Young was working with CORE, the Congress of Racial Equality. All eyes were on Mississippi, because three young voting-rights activists had disappeared in what became known as the famous Mississippi Burning case. The FBI was called in and hundreds of agents searched for the men. That's when the bodies of Moore and Dee were discovered.
According to FBI documents, Klansmen picked up the men in Meadville and took them into the Homochitto National Forest. There they were severely beaten, dumped into the trunk of a car, driven across the state line to Louisiana, weighted down with an engine block and left to drown in the Mississippi River.

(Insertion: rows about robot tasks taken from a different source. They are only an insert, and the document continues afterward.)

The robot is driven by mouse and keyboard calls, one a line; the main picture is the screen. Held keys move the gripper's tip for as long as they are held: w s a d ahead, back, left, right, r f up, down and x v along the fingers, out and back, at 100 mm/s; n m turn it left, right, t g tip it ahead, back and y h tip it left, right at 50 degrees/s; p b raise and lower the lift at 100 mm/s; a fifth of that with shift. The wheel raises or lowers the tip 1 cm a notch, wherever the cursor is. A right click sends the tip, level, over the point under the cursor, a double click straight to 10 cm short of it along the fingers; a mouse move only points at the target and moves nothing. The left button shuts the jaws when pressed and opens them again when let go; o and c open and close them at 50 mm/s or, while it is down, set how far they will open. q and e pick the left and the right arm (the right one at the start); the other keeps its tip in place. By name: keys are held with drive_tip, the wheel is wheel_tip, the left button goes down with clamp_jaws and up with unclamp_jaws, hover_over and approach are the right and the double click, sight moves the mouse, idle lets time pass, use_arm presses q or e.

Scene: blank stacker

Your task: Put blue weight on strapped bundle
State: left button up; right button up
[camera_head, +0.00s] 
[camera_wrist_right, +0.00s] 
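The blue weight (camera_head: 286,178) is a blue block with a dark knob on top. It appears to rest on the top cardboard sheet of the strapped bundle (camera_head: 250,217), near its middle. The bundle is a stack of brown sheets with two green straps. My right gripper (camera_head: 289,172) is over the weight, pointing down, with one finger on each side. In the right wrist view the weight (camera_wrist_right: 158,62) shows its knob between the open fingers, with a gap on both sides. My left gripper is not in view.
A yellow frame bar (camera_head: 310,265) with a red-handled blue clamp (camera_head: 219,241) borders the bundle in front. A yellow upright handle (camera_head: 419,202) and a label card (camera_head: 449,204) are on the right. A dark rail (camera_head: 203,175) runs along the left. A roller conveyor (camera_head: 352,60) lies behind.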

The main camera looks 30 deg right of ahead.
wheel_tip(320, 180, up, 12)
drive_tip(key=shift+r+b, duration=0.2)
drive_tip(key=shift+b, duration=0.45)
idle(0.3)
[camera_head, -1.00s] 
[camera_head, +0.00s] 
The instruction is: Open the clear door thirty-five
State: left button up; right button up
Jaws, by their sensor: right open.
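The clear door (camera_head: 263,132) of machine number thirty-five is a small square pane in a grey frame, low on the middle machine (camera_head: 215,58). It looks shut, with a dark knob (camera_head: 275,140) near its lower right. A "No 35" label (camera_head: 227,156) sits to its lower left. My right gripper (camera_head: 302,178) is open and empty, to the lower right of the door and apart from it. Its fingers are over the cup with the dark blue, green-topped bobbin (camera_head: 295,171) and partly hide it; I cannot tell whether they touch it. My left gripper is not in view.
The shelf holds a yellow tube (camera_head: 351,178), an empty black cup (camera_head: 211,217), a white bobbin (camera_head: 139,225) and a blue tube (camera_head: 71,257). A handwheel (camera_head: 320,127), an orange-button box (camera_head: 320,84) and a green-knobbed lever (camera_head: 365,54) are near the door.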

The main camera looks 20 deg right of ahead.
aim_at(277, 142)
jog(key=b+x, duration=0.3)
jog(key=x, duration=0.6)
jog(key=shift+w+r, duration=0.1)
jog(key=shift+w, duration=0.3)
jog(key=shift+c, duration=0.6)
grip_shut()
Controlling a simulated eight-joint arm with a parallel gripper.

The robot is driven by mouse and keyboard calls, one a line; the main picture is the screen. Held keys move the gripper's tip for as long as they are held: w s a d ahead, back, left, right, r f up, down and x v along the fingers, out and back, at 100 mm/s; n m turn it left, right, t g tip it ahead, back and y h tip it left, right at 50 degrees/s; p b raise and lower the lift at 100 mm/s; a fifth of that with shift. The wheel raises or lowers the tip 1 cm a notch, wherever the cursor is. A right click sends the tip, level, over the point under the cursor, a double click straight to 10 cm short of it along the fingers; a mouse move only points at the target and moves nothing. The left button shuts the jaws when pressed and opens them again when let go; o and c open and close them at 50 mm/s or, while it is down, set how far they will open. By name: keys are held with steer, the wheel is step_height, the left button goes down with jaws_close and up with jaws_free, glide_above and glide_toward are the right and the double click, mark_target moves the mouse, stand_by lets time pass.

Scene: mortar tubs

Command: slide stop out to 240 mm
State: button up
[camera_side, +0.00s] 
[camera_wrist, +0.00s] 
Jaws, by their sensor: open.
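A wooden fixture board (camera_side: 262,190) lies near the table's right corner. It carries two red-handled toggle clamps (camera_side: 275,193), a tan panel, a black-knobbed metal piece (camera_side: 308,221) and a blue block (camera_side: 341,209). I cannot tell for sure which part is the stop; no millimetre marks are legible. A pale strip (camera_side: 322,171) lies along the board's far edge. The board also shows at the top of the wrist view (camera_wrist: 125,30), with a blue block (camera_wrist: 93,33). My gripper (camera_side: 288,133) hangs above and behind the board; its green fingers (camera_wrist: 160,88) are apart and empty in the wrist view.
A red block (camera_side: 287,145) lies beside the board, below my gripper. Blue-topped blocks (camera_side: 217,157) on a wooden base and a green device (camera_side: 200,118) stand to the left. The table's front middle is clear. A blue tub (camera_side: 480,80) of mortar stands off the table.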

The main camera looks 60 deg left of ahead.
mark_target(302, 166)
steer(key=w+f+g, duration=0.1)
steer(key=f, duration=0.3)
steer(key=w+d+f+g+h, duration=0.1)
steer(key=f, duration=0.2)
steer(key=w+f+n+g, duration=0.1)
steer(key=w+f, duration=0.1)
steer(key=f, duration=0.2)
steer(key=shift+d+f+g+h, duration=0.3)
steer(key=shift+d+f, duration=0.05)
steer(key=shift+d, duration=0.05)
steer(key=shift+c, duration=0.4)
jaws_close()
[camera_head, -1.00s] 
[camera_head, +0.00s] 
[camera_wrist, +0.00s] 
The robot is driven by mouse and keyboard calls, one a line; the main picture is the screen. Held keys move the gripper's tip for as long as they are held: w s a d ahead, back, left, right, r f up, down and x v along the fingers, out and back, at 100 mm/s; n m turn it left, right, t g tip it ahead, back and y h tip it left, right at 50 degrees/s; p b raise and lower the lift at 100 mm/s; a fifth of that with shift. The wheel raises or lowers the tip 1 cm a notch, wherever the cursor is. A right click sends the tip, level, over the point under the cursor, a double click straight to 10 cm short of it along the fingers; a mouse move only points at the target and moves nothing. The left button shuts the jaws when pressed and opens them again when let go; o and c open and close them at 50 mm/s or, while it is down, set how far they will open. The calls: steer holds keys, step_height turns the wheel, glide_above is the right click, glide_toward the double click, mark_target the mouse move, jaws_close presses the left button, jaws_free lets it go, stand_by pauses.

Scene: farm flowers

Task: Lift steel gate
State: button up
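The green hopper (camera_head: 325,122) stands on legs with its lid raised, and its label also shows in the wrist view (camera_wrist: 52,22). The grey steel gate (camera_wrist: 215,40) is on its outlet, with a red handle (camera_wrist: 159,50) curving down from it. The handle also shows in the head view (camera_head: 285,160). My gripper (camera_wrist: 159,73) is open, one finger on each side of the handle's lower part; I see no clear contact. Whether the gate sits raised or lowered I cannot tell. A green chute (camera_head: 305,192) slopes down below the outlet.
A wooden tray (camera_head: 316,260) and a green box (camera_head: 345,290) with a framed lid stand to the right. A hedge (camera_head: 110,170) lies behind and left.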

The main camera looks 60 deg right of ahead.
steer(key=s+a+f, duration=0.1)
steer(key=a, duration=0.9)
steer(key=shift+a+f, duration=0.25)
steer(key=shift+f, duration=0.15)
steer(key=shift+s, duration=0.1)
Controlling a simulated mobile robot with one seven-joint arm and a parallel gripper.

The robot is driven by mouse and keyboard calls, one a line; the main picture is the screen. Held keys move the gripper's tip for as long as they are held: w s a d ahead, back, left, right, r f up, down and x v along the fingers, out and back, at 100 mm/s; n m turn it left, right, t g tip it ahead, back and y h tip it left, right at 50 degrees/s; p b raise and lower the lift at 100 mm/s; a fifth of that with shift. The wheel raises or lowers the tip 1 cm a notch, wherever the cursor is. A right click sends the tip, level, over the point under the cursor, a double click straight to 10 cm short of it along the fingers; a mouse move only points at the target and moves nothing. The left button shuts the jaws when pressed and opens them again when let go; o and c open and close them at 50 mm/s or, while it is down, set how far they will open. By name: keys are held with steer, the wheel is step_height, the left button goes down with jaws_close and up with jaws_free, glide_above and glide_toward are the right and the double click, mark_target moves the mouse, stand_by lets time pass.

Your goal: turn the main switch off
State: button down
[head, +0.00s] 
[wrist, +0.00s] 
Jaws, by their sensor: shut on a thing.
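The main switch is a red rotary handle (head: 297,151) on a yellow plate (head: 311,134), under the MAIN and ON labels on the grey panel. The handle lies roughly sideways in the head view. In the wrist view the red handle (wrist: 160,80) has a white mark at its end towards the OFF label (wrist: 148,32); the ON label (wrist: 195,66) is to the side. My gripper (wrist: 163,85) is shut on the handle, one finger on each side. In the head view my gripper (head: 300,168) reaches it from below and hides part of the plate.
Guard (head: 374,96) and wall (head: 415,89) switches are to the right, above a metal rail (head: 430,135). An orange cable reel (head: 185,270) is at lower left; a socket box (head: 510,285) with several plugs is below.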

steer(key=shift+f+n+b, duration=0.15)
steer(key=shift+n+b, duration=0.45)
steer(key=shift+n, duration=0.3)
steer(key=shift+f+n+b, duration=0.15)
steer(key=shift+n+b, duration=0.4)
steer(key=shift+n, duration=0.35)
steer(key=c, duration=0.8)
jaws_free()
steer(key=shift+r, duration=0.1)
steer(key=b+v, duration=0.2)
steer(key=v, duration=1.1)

Young says it was a tense time in the state.
"White supremacy was the status quo in Mississippi. To some people, it was just sport to go out and harass and kill black people," he said.
The Klan made its presence known in Mississippi by firebombing homes and threatening anyone who spoke up against segregation and Jim Crow laws. The FBI did investigate the murders of Moore and Dee but left it up to state officials to prosecute. Seale was arrested in November 1964. But the charges against him were eventually dropped and the murders largely forgotten.
A Brother's Search for Justice
Thomas Moore, the older brother of Charles Eddie Moore, told NPR that he and his family spent years searching for information about the murders.
"My family — there was no way we could forget it, but we didn't want to remember," Moore said.
Moore said that at the time, a local sheriff sent his mother more than 150 miles away when she began asking questions about the incident. Moore said he has had nightmares about the murders throughout his life.
"We didn't have money to solicit help from attorneys," Moore said. "So the old saying is, we just had to eat it up."
The prosecution of a number of former Klansmen in reopened civil rights cases gave Moore and his family hope. Among the convictions: Byron De La Beckwith for the assassination of Medgar Evers; Edgar Ray Killen for his role in ordering the murders of the three civil rights workers in the Mississippi Burning case; and Tommy Blanton and Bobby Frank Cherry for the bombing of the 16th Street Baptist Church in Birmingham.
Seale says he is not guilty and denies that he was a member of the Klan. But there are questions about statements he made 43 years ago. FBI agents confronted Seale, saying they knew he committed the crime. Seale responded, "Yes. But I am not going to admit it. You are going to have to prove it."
Back in 2000, Jerry Mitchell, a reporter for The Clarion-Ledger in Jackson, spoke to Seale. Mitchell says he asked Seale whether he was concerned about authorities taking another look at the case. According to Mitchell, Seale answered, "They don't have any more than you've got — and that's nothing."
It's not easy to try old civil rights cases like this one, because witnesses are dying. Doug Jones, the former U.S. attorney in Birmingham, says these cases are important.
"I think [it] speaks volumes of how far we've come as a society," Jones said. "We're trying to do those things... [to] make right the wrongs that occurred and look forward."
That's a big change from the 1960s, when witnesses kept quiet and all-white juries rarely convicted anyone of hate crimes — no matter how strong the evidence.